— BEGIN Provided records —

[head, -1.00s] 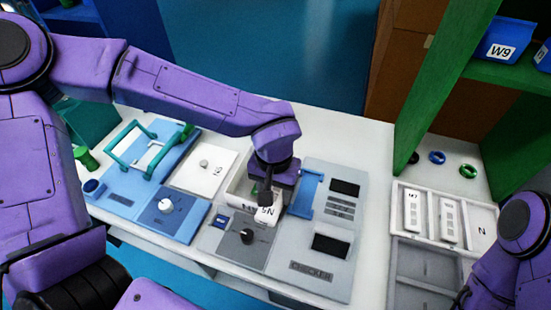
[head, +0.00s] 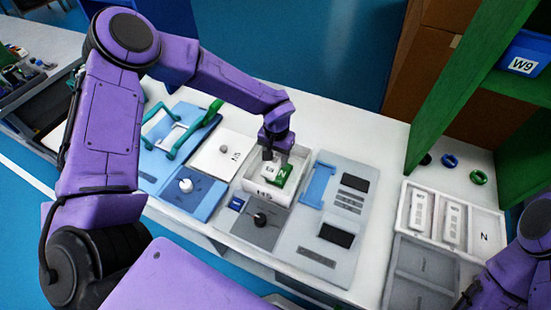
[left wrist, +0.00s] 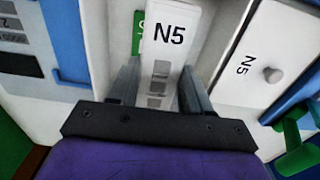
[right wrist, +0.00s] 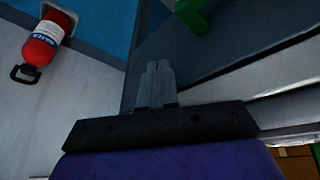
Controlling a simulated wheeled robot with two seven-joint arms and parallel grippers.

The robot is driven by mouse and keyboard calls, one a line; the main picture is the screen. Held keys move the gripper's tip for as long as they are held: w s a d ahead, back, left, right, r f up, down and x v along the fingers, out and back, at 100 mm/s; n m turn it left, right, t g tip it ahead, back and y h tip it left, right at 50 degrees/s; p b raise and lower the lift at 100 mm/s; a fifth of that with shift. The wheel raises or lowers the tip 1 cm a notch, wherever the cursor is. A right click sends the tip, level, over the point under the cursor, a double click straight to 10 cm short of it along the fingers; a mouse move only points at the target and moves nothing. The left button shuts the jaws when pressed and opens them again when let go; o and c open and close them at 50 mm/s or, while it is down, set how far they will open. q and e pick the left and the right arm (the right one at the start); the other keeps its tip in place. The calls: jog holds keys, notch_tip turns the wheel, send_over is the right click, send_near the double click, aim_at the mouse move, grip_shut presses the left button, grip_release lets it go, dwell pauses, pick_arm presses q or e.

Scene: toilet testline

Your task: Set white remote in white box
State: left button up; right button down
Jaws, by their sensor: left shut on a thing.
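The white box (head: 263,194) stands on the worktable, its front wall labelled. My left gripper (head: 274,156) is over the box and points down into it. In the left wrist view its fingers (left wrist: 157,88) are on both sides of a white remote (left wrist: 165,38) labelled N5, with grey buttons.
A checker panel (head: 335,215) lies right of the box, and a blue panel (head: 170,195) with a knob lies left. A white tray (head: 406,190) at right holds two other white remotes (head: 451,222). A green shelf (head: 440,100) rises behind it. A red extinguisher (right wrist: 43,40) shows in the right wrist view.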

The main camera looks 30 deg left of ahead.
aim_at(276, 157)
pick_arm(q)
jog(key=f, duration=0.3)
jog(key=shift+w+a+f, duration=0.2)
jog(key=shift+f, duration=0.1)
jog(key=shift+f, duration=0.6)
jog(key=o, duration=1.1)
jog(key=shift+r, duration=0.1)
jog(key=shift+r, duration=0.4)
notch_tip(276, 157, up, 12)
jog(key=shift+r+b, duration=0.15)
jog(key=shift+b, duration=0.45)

— END Provided records —
— BEGIN Provided records —

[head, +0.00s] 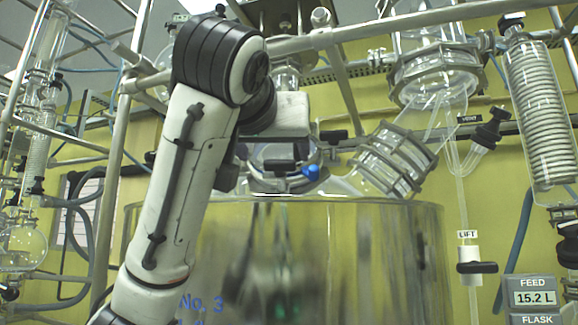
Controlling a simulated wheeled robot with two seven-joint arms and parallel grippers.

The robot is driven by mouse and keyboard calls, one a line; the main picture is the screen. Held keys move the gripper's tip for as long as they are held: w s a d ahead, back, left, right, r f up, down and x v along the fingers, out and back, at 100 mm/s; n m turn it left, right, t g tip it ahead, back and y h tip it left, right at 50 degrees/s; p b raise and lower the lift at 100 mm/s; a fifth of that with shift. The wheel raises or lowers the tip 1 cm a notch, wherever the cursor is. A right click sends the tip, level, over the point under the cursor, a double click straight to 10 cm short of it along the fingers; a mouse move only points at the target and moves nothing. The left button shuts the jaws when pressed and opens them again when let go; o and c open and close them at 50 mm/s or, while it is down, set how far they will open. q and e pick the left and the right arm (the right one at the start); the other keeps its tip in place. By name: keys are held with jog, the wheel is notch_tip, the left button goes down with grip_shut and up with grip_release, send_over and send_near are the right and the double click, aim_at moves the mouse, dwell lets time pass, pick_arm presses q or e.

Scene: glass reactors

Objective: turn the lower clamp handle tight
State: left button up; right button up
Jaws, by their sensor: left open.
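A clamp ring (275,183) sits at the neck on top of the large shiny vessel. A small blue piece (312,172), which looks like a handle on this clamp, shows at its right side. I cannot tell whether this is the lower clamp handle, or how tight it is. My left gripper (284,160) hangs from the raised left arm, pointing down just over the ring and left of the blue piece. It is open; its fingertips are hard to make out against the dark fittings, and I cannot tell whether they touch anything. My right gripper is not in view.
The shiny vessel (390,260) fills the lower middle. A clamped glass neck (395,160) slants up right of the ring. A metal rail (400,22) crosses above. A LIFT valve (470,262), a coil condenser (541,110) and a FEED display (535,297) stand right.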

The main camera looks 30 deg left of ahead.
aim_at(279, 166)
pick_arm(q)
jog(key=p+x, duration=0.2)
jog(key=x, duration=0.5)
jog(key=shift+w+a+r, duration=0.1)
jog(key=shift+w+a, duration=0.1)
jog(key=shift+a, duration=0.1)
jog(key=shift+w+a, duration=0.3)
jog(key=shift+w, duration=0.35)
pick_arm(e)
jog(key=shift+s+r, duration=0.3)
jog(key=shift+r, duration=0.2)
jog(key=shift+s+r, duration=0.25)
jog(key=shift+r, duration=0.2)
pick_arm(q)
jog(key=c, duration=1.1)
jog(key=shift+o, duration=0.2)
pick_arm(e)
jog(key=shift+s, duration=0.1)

— END Provided records —

Find every line in the listing that holds the string "Scene", then say how many there are as a bare number.

2